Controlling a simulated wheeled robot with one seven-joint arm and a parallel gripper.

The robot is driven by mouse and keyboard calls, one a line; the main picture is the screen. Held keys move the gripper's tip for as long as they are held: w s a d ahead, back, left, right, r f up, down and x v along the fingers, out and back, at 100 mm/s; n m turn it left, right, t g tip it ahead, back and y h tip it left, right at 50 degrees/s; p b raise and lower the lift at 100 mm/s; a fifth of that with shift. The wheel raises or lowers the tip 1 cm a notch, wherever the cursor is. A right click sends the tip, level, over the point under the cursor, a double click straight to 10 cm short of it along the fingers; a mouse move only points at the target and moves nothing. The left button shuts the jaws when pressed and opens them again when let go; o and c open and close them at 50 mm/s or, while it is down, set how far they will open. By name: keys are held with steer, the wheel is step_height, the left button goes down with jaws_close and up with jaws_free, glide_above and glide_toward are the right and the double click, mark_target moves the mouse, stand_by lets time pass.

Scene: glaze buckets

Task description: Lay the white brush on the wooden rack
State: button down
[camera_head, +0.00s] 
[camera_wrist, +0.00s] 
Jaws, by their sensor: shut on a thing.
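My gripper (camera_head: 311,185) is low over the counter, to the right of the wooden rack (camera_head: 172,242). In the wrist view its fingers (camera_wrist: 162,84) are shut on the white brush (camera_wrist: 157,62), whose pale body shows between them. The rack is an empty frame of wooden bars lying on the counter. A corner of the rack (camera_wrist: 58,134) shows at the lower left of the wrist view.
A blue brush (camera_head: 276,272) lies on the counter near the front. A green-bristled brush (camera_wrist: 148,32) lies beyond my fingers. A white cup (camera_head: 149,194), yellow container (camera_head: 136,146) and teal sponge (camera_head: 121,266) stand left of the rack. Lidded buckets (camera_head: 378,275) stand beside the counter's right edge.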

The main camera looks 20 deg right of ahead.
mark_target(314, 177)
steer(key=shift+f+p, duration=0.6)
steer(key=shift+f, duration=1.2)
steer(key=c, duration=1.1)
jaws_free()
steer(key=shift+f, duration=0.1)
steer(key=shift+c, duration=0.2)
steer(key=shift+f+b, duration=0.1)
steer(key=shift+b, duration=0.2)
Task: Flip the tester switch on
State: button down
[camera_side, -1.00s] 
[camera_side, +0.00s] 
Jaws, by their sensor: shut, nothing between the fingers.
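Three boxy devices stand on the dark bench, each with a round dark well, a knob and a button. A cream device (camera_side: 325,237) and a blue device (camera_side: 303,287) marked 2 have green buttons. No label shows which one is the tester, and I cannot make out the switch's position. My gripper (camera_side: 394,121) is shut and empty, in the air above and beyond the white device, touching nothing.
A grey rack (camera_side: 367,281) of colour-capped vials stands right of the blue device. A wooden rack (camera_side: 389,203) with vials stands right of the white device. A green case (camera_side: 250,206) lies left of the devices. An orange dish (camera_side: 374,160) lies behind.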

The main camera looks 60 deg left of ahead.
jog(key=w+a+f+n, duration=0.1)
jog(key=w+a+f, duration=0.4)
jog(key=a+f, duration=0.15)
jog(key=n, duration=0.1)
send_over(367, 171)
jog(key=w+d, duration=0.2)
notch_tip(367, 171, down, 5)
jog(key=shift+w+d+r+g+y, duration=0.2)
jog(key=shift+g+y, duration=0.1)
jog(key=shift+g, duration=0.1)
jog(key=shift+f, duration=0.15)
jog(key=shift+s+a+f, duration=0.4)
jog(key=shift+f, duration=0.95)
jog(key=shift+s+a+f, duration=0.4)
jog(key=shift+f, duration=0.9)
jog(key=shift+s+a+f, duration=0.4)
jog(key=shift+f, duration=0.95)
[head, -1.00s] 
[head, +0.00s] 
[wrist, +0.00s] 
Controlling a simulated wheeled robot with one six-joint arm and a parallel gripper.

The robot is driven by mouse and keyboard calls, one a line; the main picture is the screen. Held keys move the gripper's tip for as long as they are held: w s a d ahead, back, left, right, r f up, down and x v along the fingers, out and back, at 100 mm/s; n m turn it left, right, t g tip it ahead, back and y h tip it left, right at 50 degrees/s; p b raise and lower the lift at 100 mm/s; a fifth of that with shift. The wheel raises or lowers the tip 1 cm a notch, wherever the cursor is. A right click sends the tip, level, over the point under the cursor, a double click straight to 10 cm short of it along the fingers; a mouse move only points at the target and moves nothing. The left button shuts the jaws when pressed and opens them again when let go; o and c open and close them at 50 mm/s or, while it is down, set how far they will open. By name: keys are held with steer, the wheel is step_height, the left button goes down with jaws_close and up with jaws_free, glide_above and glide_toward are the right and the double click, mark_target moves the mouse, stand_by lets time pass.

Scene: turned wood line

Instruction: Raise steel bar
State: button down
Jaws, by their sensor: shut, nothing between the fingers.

*WRITTEN TASK*. Give the material above again, word for word.

*THE ANSWER*.
Controlling a simulated wheeled robot with one seven-joint arm and a parallel gripper.

The robot is driven by mouse and keyboard calls, one a line; the main picture is the screen. Held keys move the gripper's tip for as long as they are held: w s a d ahead, back, left, right, r f up, down and x v along the fingers, out and back, at 100 mm/s; n m turn it left, right, t g tip it ahead, back and y h tip it left, right at 50 degrees/s; p b raise and lower the lift at 100 mm/s; a fifth of that with shift. The wheel raises or lowers the tip 1 cm a notch, wherever the cursor is. A right click sends the tip, level, over the point under the cursor, a double click straight to 10 cm short of it along the fingers; a mouse move only points at the target and moves nothing. The left button shuts the jaws when pressed and opens them again when let go; o and c open and close them at 50 mm/s or, while it is down, set how far they will open. By name: keys are held with steer, the wheel is step_height, the left button goes down with jaws_close and up with jaws_free, glide_above and glide_toward are the right and the double click, mark_target moves the mouse, stand_by lets time pass.

Scene: glaze buckets

Task description: Lay the white brush on the wooden rack
State: button down
[camera_head, +0.00s] 
[camera_wrist, +0.00s] 
Jaws, by their sensor: shut on a thing.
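My gripper (camera_head: 311,185) is low over the counter, to the right of the wooden rack (camera_head: 172,242). In the wrist view its fingers (camera_wrist: 162,84) are shut on the white brush (camera_wrist: 157,62), whose pale body shows between them. The rack is an empty frame of wooden bars lying on the counter. A corner of the rack (camera_wrist: 58,134) shows at the lower left of the wrist view.
A blue brush (camera_head: 276,272) lies on the counter near the front. A green-bristled brush (camera_wrist: 148,32) lies beyond my fingers. A white cup (camera_head: 149,194), yellow container (camera_head: 136,146) and teal sponge (camera_head: 121,266) stand left of the rack. Lidded buckets (camera_head: 378,275) stand beside the counter's right edge.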

The main camera looks 20 deg right of ahead.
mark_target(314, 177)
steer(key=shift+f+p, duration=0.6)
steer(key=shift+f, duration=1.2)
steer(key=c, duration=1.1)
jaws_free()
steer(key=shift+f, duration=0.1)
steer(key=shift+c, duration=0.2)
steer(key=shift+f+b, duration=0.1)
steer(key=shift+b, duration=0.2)
Task: Flip the tester switch on
State: button down
[camera_side, -1.00s] 
[camera_side, +0.00s] 
Jaws, by their sensor: shut, nothing between the fingers.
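Three boxy devices stand on the dark bench, each with a round dark well, a knob and a button. A cream device (camera_side: 325,237) and a blue device (camera_side: 303,287) marked 2 have green buttons. No label shows which one is the tester, and I cannot make out the switch's position. My gripper (camera_side: 394,121) is shut and empty, in the air above and beyond the white device, touching nothing.
A grey rack (camera_side: 367,281) of colour-capped vials stands right of the blue device. A wooden rack (camera_side: 389,203) with vials stands right of the white device. A green case (camera_side: 250,206) lies left of the devices. An orange dish (camera_side: 374,160) lies behind.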

The main camera looks 60 deg left of ahead.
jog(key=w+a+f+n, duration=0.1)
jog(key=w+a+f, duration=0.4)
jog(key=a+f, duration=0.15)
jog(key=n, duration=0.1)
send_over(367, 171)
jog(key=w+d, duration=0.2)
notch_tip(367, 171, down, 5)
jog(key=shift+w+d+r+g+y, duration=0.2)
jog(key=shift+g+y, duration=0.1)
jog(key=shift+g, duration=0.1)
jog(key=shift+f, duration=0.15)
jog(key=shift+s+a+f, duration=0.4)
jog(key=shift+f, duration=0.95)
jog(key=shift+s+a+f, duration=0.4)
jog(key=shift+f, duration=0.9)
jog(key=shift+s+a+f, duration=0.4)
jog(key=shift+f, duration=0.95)
[head, -1.00s] 
[head, +0.00s] 
[wrist, +0.00s] 
Controlling a simulated wheeled robot with one six-joint arm and a parallel gripper.

The robot is driven by mouse and keyboard calls, one a line; the main picture is the screen. Held keys move the gripper's tip for as long as they are held: w s a d ahead, back, left, right, r f up, down and x v along the fingers, out and back, at 100 mm/s; n m turn it left, right, t g tip it ahead, back and y h tip it left, right at 50 degrees/s; p b raise and lower the lift at 100 mm/s; a fifth of that with shift. The wheel raises or lowers the tip 1 cm a notch, wherever the cursor is. A right click sends the tip, level, over the point under the cursor, a double click straight to 10 cm short of it along the fingers; a mouse move only points at the target and moves nothing. The left button shuts the jaws when pressed and opens them again when let go; o and c open and close them at 50 mm/s or, while it is down, set how far they will open. By name: keys are held with steer, the wheel is step_height, the left button goes down with jaws_close and up with jaws_free, glide_above and glide_toward are the right and the double click, mark_target moves the mouse, stand_by lets time pass.

Scene: turned wood line

Instruction: Raise steel bar
State: button down
Jaws, by their sensor: shut, nothing between the fingers.

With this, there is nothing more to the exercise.